_WRITTEN EXERCISE:_
Print all of the lines exactly. Any picture among them stays out.

_GIVEN MATERIAL:_
▬▬▬

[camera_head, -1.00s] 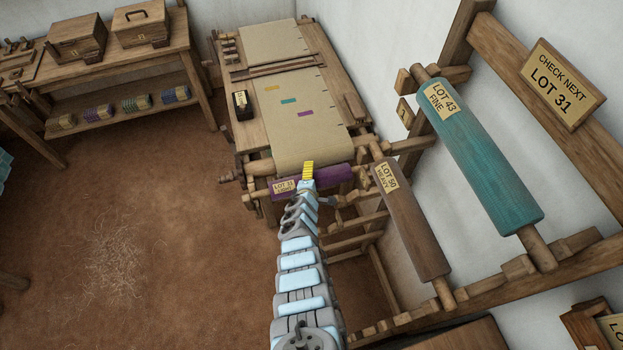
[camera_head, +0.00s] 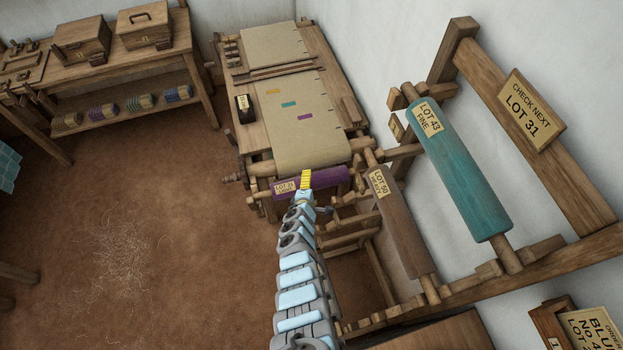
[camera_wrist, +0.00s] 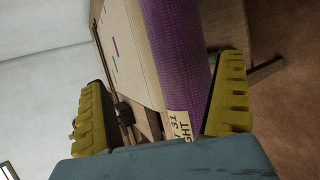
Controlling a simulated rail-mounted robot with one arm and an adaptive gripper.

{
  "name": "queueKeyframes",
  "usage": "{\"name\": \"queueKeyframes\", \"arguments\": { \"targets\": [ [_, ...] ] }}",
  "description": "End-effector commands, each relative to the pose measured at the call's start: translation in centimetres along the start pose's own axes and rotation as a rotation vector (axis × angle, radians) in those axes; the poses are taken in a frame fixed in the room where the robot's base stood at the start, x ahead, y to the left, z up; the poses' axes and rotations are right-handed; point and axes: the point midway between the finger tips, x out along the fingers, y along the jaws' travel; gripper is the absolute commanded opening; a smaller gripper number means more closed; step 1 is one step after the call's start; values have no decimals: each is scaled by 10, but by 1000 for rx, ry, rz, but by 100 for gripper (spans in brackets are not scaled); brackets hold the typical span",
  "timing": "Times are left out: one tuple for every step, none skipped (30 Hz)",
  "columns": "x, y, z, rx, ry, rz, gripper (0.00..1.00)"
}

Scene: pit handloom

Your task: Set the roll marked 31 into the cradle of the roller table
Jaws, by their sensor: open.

▬▬▬

_EXPECTED ANSWER:_
[camera_head, -1.00s] 
[camera_head, +0.00s] 
[camera_wrist, +0.00s] 
Controlling a simulated rail-mounted robot with one arm and an adaptive gripper.

{
  "name": "queueKeyframes",
  "usage": "{\"name\": \"queueKeyframes\", \"arguments\": { \"targets\": [ [_, ...] ] }}",
  "description": "End-effector commands, each relative to the pose measured at the call's start: translation in centimetres along the start pose's own axes and rotation as a rotation vector (axis × angle, radians) in those axes; the poses are taken in a frame fixed in the room where the robot's base stood at the start, x ahead, y to the left, z up; the poses' axes and rotations are right-handed; point and axes: the point midway between the finger tips, x out along the fingers, y along the jaws' travel; gripper is the absolute commanded opening; a smaller gripper number means more closed; step 1 is one step after the call's start; values have no decimals: each is scaled by 10, but by 1000 for rx, ry, rz, but by 100 for gripper (spans in brackets are not scaled); brackets hold the typical span",
  "timing": "Times are left out: one tuple for every step, none skipped (30 Hz)",
  "columns": "x, y, z, rx, ry, rz, gripper (0.00..1.00)"
}

Scene: pit handloom

Your task: Set the roll marked 31 into the cradle of the roller table
Jaws, by their sensor: open.

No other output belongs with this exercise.